Por Daniel Armando Vogel – Hola buen día, buen domingo. Esta semana, el Vaticano sorprendió al mundo anunciando, tras solo 24 horas de intensos debates en el cónclave, la elección de León XIV como nuevo Papa. Robert Francis Prevost, nacido en Chicago y nacionalizado peruano, lo marca un hito al convertirse en el primer pontífice de origen estadounidense. Su trayectoria —con décadas de servicio pastoral en Perú, destacándose su etapa como obispo de Chiclayo— y su firme compromiso con una Iglesia cercana a las comunidades, presagian un papado que probablemente continuará las reformas iniciadas por el Papa Francisco, centradas en la defensa de los más necesitados.
Diversos informes sugieren que la designación de Prevost responde, en parte, a la estrecha relación que mantuvo con Francisco. Se cuenta que, desde sus primeros encuentros en Buenos Aires, cuando Jorge Bergoglio aún era arzobispo, se dice que ambos forjaron una amistad cimentada en una visión común: una Iglesia humilde, abierta y comprometida socialmente. Los roles estratégicos que desempeñó, como prefecto de los Obispos y presidente de la Pontificia Comisión para América Latina, evidencian la confianza depositada en él, interpretándose su nombramiento como una señal de continuidad de nuestro papa argentino fallecido, tanto en lo doctrinal como humanitaria.
Mientras en Roma se celebra un cambio que evoca nuevos tiempos religiosos y de armonía, en el escenario político argentino la atmósfera es marcadamente distinta. Recientemente, el Senado debatió la Ley Ficha Limpia, una iniciativa destinada a inhabilitar a quienes han sido condenados en segunda instancia por delitos como corrupción, infracciones contra la administración pública o violencia de género para ocupar cargos electivos. La sesión crítica, efectuada el 7 de mayo, terminó con la posibilidad de una ley a un voto de alcanzar la mayoría necesaria, situación que, de haber sido aprobada, podría haber alterado el escenario político y afectado futuras candidaturas, incluidas las de figuras como Cristina Kirchner.
En paralelo a esta disputa legislativa, se ha levantado una inquietante ola de intimidación contra el periodismo. Se denuncian acciones judiciales de vía penal —en lugar de optar por mecanismos civiles— dirigidas a periodistas, en un contexto en el que comunicadores cercanos al ejecutivo han contribuido a generar un clima de hostigamiento “presidente meta preso a los periodistas” se disparó. Declaraciones que incentivan el “odio” hacia los comunicadores se suceden a medida que se intensifican los ataques, tanto directos como indirectos, por parte de trolls organizados y funcionarios afines al oficialismo. Este ambiente represivo no solo amenaza la libertad de prensa, sino que también debilita uno de los pilares esenciales de la democracia.

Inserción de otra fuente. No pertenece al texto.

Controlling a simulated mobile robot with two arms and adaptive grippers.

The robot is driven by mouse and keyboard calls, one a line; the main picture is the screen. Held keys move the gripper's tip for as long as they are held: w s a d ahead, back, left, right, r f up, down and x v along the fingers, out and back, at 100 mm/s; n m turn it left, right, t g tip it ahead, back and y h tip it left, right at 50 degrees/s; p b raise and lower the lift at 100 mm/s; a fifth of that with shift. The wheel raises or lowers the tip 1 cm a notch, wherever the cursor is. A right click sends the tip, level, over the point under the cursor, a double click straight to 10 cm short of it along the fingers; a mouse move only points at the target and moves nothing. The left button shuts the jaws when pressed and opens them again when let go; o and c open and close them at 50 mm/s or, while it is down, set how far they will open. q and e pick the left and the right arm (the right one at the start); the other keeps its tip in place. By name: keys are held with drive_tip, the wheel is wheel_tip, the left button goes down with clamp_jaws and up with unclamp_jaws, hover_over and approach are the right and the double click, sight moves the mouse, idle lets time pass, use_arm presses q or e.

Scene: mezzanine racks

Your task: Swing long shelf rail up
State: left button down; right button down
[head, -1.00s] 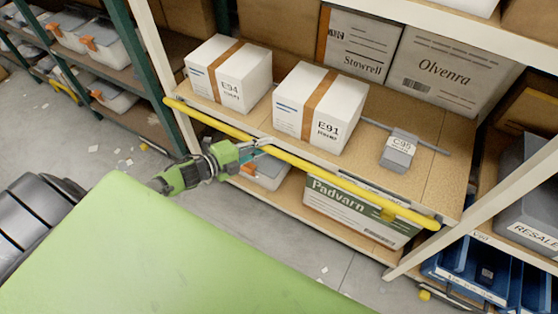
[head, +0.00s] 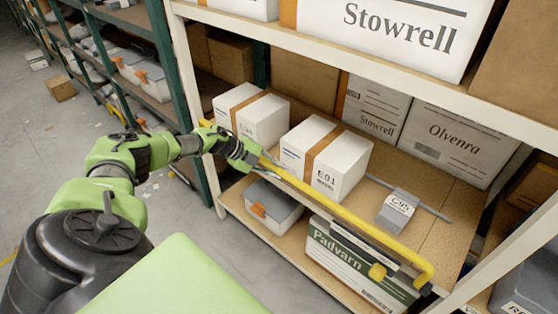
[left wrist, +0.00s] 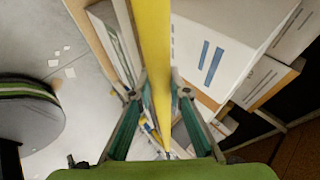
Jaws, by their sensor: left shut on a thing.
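The long yellow shelf rail (head: 345,215) runs along the front of the middle shelf (head: 432,222), passing in front of the lower part of the E91 box (head: 338,175). Its right end bends down near the right-hand upright. My left gripper (head: 260,160) is shut on the rail towards its left part. In the left wrist view the rail (left wrist: 152,50) passes between the two fingers (left wrist: 160,90). The arm and hand hide part of the rail's left portion. My right gripper is not in view.
An E94 box (head: 262,120) and a grey C95 box (head: 397,210) stand on the shelf. Below are a grey bin (head: 272,208) and a Padvarn box (head: 350,262). The upper shelf (head: 400,85) overhangs. Open floor (head: 40,130) lies at left.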

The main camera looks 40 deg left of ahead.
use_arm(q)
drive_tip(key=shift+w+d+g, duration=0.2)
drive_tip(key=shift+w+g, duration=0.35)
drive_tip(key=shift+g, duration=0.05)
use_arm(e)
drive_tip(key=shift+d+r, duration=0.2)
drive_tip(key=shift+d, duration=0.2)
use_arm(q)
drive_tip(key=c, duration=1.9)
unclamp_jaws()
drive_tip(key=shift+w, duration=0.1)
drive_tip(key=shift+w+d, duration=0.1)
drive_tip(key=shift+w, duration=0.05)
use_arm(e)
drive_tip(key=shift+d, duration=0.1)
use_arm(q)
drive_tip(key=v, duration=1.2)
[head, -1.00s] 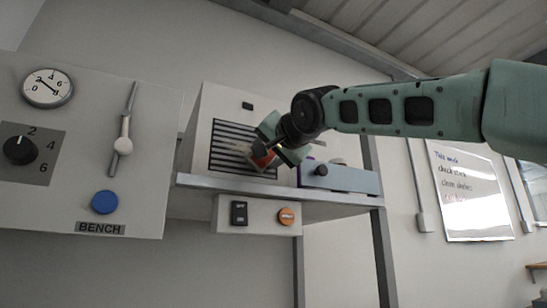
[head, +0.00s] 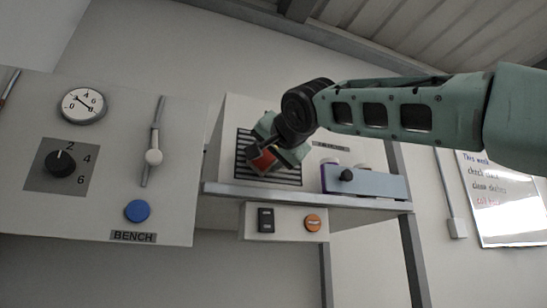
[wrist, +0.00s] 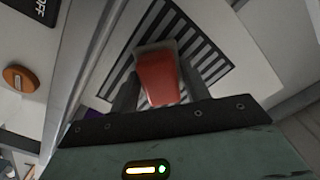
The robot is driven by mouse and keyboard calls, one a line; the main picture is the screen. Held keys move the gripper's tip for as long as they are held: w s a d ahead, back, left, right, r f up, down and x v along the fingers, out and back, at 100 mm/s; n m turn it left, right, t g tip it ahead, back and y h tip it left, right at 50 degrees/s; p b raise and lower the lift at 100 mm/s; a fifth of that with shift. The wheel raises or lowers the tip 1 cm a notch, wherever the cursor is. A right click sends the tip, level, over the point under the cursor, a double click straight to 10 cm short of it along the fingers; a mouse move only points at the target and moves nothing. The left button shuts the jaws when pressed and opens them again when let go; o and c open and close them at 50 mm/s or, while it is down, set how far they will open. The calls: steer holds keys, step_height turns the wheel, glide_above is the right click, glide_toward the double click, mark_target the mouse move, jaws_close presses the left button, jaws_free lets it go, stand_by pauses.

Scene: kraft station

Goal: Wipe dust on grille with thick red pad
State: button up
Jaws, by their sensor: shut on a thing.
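The grille (head: 285,176) is a panel of dark slats on the front of a pale box above a shelf; it also shows in the wrist view (wrist: 205,55). My gripper (head: 262,158) is in front of the grille and shut on the thick red pad (head: 263,163). In the wrist view the pad (wrist: 160,80) sits between the fingers of my gripper (wrist: 158,92), its far end over the slats. I cannot tell whether it touches them. No dust is clear now; the pad and gripper hide part of the grille.
A shelf edge (head: 300,197) runs below the grille. A blue-grey box with a black knob (head: 365,182) stands to its right. Below are a black switch (head: 265,220) and an orange button (head: 312,223). The BENCH panel (head: 110,190) is at left.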

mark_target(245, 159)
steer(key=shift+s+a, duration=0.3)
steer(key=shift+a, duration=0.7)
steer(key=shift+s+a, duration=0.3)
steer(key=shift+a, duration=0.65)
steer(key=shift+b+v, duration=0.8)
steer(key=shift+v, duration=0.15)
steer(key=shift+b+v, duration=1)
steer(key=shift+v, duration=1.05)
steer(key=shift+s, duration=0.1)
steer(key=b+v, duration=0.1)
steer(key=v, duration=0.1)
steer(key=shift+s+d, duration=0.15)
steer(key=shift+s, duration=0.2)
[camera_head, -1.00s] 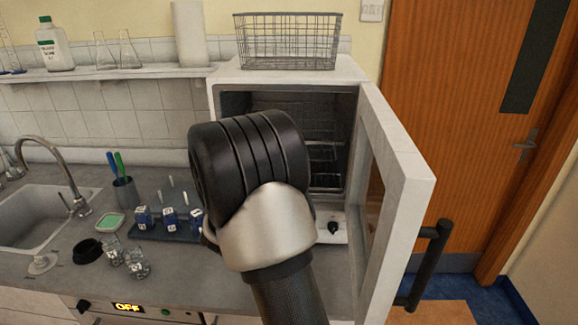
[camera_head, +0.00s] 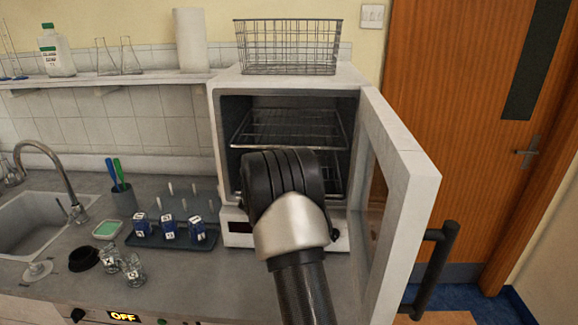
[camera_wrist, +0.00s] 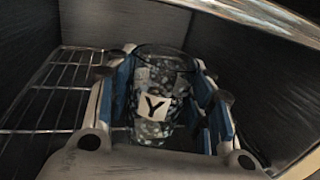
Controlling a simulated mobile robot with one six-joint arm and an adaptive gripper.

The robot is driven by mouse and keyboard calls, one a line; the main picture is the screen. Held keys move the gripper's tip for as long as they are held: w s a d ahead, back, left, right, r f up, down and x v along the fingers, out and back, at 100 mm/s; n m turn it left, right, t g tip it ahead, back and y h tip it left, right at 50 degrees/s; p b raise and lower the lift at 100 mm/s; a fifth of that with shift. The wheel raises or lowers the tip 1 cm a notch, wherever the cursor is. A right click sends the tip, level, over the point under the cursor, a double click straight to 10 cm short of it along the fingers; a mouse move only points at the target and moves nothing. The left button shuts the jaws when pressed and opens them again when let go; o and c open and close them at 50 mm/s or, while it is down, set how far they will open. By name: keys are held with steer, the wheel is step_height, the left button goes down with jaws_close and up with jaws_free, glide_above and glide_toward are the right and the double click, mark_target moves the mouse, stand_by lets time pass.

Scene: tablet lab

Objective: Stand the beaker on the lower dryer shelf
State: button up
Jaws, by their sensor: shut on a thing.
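The beaker (camera_wrist: 153,105) is clear glass with a white "Y" label and shows in the wrist view. My gripper (camera_wrist: 166,84) is shut on it, with blue pads on either side. The dryer (camera_head: 352,76) stands open in the head view. Its upper wire shelf (camera_head: 285,130) is bare. The lower shelf (camera_head: 332,182) is mostly hidden behind my wrist, which also hides the gripper and beaker there. In the wrist view a wire shelf (camera_wrist: 60,92) lies left of the beaker, between dark walls. I cannot tell whether the beaker touches it.
The dryer door (camera_head: 405,190) is swung open on the right. A wire basket (camera_head: 288,47) stands on top. On the bench at left are a rack (camera_head: 178,240) with blue-and-white items, two small glass vessels (camera_head: 132,268), a pen cup (camera_head: 124,200) and a sink (camera_head: 40,215).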

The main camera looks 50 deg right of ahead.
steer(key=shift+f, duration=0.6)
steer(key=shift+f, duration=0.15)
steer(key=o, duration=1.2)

Frente a tal escenario, resulta inevitable evocar la icónica frase atribuida a Voltaire: “Estoy en desacuerdo con lo que dices, pero defenderé hasta la muerte tu derecho a decirlo”. Aunque de origen no co9mprobado, esta máxima encarna el espíritu de una sociedad que debe proteger intransigentemente el derecho a disentir, aun cuando ello incomode al poder establecido. La intolerancia política que se traduce en agresiones tanto legales como digitales contra quienes expresan opiniones disidentes constituye un serio atentado contra la salud democrática de nuestro país, que le pertenece al sobrerano, el ciudadano que tiene derecho a informarse libremente y decidir.
La dualidad que vivimos —por un lado, un cambio papal que promete continuidad en valores humanitarios y, por otro, una política local que tiende hacia la represión de la libertad de expresión— invita a una reflexión profunda. Es imperativo que, en tanto celebramos renovaciones en la esfera espiritual, no descuidemos la defensa de nuestros derechos fundamentales, recordando que una prensa libre es la salvaguarda primordial de cualquier sociedad democrática.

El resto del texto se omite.